Até o momento, não se sabe se existem detentos vivendo nessas condições.

No Cecot, “não foram construídos pátios , não foram construídas áreas de recreação para os réus”, segundo informou o ministro de Obras Públicas de El Salvador, Edgar Romeo Rodríguez Herrera. Esta decisão infringe as Regras Mínimas para o Tratamento de Detentos aprovadas em 2005 pela Assembleia Geral da Organização das Nações Unidas (ONU).

As normas – também conhecidas como Regras de Mandela, em homenagem ao ex-presidente sul-africano (talvez o preso mais conhecido do século 20) – fornecem aos Estados diretrizes para proteger os direitos das pessoas privadas de liberdade.

Elas também estabelecem, entre outros pontos, que “todo detento deverá ter pelo menos uma hora diária de exercício adequado ao ar livre” (regra 23).

O novo complexo penitenciário também não tem espaços conjugais , diferentemente de outros centros penais. “Não existem visitas íntimas, nem familiares. Isso é proibido para este tipo de pessoas”, justificou o vice-ministro Luna na visita televisionada acompanhando o presidente Bukele.

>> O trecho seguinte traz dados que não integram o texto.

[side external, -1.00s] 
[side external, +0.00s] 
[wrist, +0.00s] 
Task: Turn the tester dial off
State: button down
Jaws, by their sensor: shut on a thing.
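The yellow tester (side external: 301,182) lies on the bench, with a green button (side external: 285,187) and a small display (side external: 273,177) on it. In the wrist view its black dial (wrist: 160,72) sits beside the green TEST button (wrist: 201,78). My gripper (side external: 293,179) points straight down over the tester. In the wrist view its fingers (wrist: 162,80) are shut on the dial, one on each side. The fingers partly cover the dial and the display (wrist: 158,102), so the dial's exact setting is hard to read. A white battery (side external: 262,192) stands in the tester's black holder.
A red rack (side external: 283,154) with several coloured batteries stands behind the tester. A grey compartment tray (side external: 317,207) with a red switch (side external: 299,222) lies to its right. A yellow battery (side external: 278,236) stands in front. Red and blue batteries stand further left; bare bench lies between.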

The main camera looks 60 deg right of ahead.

Estas descrições oficiais despertam preocupações entre os especialistas.

“Não manter comunicação com a família faz com que a sua pena seja estendida a pessoas inocentes”, afirma Miguel Sarre, ex-membro do Subcomitê das Nações Unidas para a Prevenção da Tortura. Sarre tem ampla experiência na supervisão de sistemas penitenciários.

O Cecot “é um lugar de concreto e aço para as pessoas morrerem, onde existe um cálculo perverso para eliminar as pessoas, sem aplicar formalmente a pena de morte.”

Miguel Sarre

Não se sabe exatamente quantos presos há no Cecot – se apenas os 4 mil observados nos vídeos das duas transferências ou se houve outras transferências não divulgadas.

Os critérios das transferências para o Cecot não são públicos e existem dúvidas sobre a identidade dos presos – se foram detidos durante o regime de exceção ou se são membros de gangues que estavam cumprindo pena em outras unidades.

Não são conhecidos detalhes sobre as rotinas de alimentação dos prisioneiros – quando, onde ou o que eles comem. Também não se sabe se existe cozinha, refeitório, enfermaria ou salões para os internos nas instalações.

O que se sabe é que, para construir a unidade, o governo comprou 166 hectares de terra nas proximidades do município de Tecoluca, no departamento de San Vicente (centro do país).

O Cecot fica a cerca de 74 km a sudeste da capital do país, San Salvador, em uma região rural onde moram algumas comunidades que trabalham principalmente nas plantações de milho e feijão.

A prisão foi construída em menos de um ano.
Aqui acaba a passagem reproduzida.